═══ RECORDS TO USE

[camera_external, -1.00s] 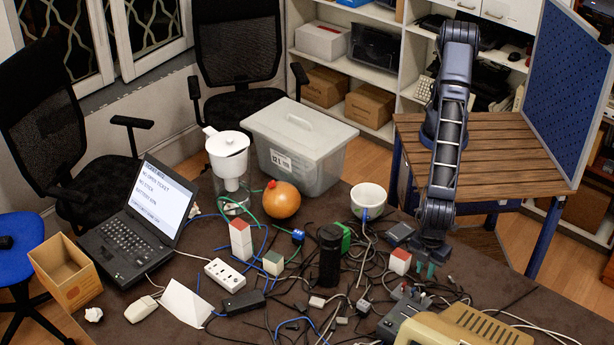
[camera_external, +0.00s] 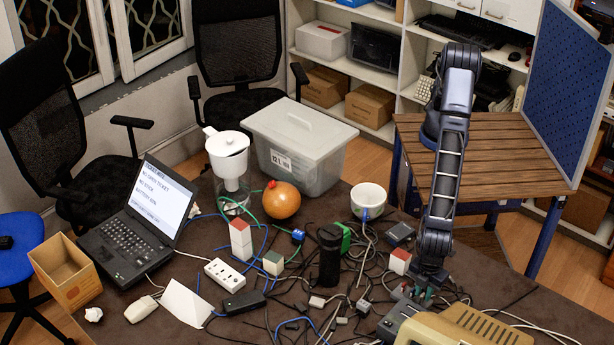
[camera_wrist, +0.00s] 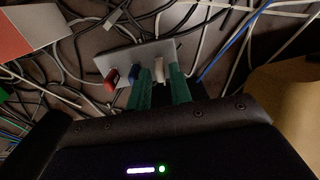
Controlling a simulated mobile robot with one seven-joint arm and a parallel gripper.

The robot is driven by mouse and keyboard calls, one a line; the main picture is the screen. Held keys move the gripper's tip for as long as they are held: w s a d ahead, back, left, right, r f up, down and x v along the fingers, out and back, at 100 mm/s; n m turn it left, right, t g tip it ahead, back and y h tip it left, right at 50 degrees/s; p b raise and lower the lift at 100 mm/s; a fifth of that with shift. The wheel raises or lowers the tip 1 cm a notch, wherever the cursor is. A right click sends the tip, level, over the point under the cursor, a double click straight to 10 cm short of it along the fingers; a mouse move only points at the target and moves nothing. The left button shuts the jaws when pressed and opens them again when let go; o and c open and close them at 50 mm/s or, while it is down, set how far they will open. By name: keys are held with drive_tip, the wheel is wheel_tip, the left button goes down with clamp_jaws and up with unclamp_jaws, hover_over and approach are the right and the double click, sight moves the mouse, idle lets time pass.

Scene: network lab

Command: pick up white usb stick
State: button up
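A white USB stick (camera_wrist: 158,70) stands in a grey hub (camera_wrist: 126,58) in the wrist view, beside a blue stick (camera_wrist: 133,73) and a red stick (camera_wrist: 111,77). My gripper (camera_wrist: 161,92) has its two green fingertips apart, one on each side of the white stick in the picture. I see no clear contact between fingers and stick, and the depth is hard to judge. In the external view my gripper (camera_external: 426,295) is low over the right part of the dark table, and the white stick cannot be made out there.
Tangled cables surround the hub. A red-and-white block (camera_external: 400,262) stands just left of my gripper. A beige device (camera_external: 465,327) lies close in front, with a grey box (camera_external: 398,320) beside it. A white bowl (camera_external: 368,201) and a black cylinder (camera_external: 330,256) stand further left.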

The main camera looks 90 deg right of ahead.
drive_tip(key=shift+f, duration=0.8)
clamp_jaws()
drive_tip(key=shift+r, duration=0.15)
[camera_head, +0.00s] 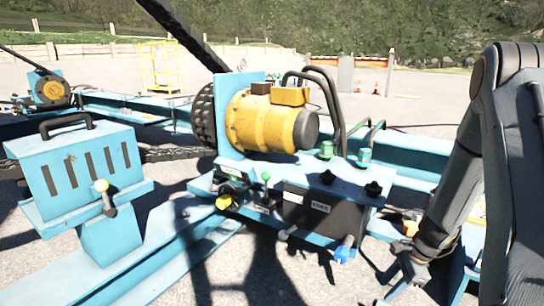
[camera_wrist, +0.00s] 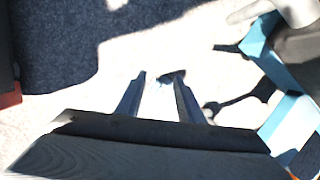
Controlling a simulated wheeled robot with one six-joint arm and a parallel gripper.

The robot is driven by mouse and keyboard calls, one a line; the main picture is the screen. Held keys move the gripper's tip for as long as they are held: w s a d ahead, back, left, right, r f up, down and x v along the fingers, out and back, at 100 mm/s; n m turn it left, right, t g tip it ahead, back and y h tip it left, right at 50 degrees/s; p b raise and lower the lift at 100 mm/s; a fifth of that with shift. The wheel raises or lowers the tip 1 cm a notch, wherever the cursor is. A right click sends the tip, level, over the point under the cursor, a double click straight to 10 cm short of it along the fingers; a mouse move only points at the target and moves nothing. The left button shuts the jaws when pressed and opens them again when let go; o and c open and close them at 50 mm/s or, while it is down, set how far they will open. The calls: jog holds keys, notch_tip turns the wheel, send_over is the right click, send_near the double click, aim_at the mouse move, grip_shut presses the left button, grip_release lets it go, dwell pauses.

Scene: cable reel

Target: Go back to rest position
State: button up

══════

→ THE TASK: All records above are to be printed exactly, minus the pictures they contain.

→ WRITTEN SOLUTION:
[camera_external, -1.00s] 
[camera_external, +0.00s] 
[camera_wrist, +0.00s] 
Controlling a simulated mobile robot with one seven-joint arm and a parallel gripper.

The robot is driven by mouse and keyboard calls, one a line; the main picture is the screen. Held keys move the gripper's tip for as long as they are held: w s a d ahead, back, left, right, r f up, down and x v along the fingers, out and back, at 100 mm/s; n m turn it left, right, t g tip it ahead, back and y h tip it left, right at 50 degrees/s; p b raise and lower the lift at 100 mm/s; a fifth of that with shift. The wheel raises or lowers the tip 1 cm a notch, wherever the cursor is. A right click sends the tip, level, over the point under the cursor, a double click straight to 10 cm short of it along the fingers; a mouse move only points at the target and moves nothing. The left button shuts the jaws when pressed and opens them again when let go; o and c open and close them at 50 mm/s or, while it is down, set how far they will open. By name: keys are held with drive_tip, the wheel is wheel_tip, the left button goes down with clamp_jaws and up with unclamp_jaws, hover_over and approach are the right and the double click, sight moves the mouse, idle lets time pass.

Scene: network lab

Command: pick up white usb stick
State: button up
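A white USB stick (camera_wrist: 158,70) stands in a grey hub (camera_wrist: 126,58) in the wrist view, beside a blue stick (camera_wrist: 133,73) and a red stick (camera_wrist: 111,77). My gripper (camera_wrist: 161,92) has its two green fingertips apart, one on each side of the white stick in the picture. I see no clear contact between fingers and stick, and the depth is hard to judge. In the external view my gripper (camera_external: 426,295) is low over the right part of the dark table, and the white stick cannot be made out there.
Tangled cables surround the hub. A red-and-white block (camera_external: 400,262) stands just left of my gripper. A beige device (camera_external: 465,327) lies close in front, with a grey box (camera_external: 398,320) beside it. A white bowl (camera_external: 368,201) and a black cylinder (camera_external: 330,256) stand further left.

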The main camera looks 90 deg right of ahead.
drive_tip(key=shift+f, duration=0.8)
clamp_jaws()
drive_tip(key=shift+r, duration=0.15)
[camera_head, +0.00s] 
[camera_wrist, +0.00s] 
Controlling a simulated wheeled robot with one six-joint arm and a parallel gripper.

The robot is driven by mouse and keyboard calls, one a line; the main picture is the screen. Held keys move the gripper's tip for as long as they are held: w s a d ahead, back, left, right, r f up, down and x v along the fingers, out and back, at 100 mm/s; n m turn it left, right, t g tip it ahead, back and y h tip it left, right at 50 degrees/s; p b raise and lower the lift at 100 mm/s; a fifth of that with shift. The wheel raises or lowers the tip 1 cm a notch, wherever the cursor is. A right click sends the tip, level, over the point under the cursor, a double click straight to 10 cm short of it along the fingers; a mouse move only points at the target and moves nothing. The left button shuts the jaws when pressed and opens them again when let go; o and c open and close them at 50 mm/s or, while it is down, set how far they will open. The calls: jog holds keys, notch_tip turns the wheel, send_over is the right click, send_near the double click, aim_at the mouse move, grip_shut presses the left button, grip_release lets it go, dwell pauses.

Scene: cable reel

Target: Go back to rest position
State: button up

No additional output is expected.